▸ The request
Transcribe the data that follows precisely, omitting nothing.

▸ Recorded data
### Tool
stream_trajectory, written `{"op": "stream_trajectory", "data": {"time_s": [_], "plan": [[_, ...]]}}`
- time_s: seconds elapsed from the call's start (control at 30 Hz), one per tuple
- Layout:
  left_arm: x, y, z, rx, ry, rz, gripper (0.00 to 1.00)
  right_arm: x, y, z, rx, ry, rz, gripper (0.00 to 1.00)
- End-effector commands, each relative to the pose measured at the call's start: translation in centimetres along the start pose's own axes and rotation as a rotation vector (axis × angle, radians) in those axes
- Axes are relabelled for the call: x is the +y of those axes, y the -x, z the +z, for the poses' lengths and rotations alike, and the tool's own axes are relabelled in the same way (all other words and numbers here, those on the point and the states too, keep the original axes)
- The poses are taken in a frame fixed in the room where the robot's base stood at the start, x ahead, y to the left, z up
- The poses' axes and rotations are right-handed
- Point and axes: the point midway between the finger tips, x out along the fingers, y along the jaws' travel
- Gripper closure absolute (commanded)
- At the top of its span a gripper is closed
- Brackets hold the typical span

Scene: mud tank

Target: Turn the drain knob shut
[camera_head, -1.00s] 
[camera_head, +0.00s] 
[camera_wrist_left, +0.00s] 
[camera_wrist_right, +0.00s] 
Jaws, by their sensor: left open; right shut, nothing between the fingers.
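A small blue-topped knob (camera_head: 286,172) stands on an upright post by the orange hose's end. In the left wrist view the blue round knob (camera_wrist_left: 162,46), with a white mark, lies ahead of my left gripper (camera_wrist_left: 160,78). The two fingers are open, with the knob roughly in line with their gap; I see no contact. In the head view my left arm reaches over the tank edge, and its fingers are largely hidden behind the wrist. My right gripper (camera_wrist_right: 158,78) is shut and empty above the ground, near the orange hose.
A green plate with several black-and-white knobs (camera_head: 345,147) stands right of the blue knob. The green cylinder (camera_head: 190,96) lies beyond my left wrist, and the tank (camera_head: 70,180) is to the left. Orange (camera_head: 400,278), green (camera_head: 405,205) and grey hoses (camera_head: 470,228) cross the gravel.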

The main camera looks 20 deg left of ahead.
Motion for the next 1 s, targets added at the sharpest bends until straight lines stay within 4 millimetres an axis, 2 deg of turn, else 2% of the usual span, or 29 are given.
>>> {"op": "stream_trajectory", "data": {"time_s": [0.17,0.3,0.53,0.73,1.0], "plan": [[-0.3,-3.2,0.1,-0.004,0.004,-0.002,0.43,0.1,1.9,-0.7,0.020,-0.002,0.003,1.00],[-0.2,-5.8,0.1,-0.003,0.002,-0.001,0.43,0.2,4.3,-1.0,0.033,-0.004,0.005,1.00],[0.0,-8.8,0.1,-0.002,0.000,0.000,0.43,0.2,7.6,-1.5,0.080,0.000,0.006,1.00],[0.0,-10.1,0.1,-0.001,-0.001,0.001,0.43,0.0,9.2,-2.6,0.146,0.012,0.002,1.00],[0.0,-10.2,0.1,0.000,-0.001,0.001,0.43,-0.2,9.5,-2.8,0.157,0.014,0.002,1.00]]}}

▸ Complete output
### Tool
stream_trajectory, written `{"op": "stream_trajectory", "data": {"time_s": [_], "plan": [[_, ...]]}}`
- time_s: seconds elapsed from the call's start (control at 30 Hz), one per tuple
- Layout:
  left_arm: x, y, z, rx, ry, rz, gripper (0.00 to 1.00)
  right_arm: x, y, z, rx, ry, rz, gripper (0.00 to 1.00)
- End-effector commands, each relative to the pose measured at the call's start: translation in centimetres along the start pose's own axes and rotation as a rotation vector (axis × angle, radians) in those axes
- Axes are relabelled for the call: x is the +y of those axes, y the -x, z the +z, for the poses' lengths and rotations alike, and the tool's own axes are relabelled in the same way (all other words and numbers here, those on the point and the states too, keep the original axes)
- The poses are taken in a frame fixed in the room where the robot's base stood at the start, x ahead, y to the left, z up
- The poses' axes and rotations are right-handed
- Point and axes: the point midway between the finger tips, x out along the fingers, y along the jaws' travel
- Gripper closure absolute (commanded)
- At the top of its span a gripper is closed
- Brackets hold the typical span

Scene: mud tank

Target: Turn the drain knob shut
[camera_head, -1.00s] 
[camera_head, +0.00s] 
[camera_wrist_left, +0.00s] 
[camera_wrist_right, +0.00s] 
Jaws, by their sensor: left open; right shut, nothing between the fingers.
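A small blue-topped knob (camera_head: 286,172) stands on an upright post by the orange hose's end. In the left wrist view the blue round knob (camera_wrist_left: 162,46), with a white mark, lies ahead of my left gripper (camera_wrist_left: 160,78). The two fingers are open, with the knob roughly in line with their gap; I see no contact. In the head view my left arm reaches over the tank edge, and its fingers are largely hidden behind the wrist. My right gripper (camera_wrist_right: 158,78) is shut and empty above the ground, near the orange hose.
A green plate with several black-and-white knobs (camera_head: 345,147) stands right of the blue knob. The green cylinder (camera_head: 190,96) lies beyond my left wrist, and the tank (camera_head: 70,180) is to the left. Orange (camera_head: 400,278), green (camera_head: 405,205) and grey hoses (camera_head: 470,228) cross the gravel.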

The main camera looks 20 deg left of ahead.
Motion for the next 1 s, targets added at the sharpest bends until straight lines stay within 4 millimetres an axis, 2 deg of turn, else 2% of the usual span, or 29 are given.
>>> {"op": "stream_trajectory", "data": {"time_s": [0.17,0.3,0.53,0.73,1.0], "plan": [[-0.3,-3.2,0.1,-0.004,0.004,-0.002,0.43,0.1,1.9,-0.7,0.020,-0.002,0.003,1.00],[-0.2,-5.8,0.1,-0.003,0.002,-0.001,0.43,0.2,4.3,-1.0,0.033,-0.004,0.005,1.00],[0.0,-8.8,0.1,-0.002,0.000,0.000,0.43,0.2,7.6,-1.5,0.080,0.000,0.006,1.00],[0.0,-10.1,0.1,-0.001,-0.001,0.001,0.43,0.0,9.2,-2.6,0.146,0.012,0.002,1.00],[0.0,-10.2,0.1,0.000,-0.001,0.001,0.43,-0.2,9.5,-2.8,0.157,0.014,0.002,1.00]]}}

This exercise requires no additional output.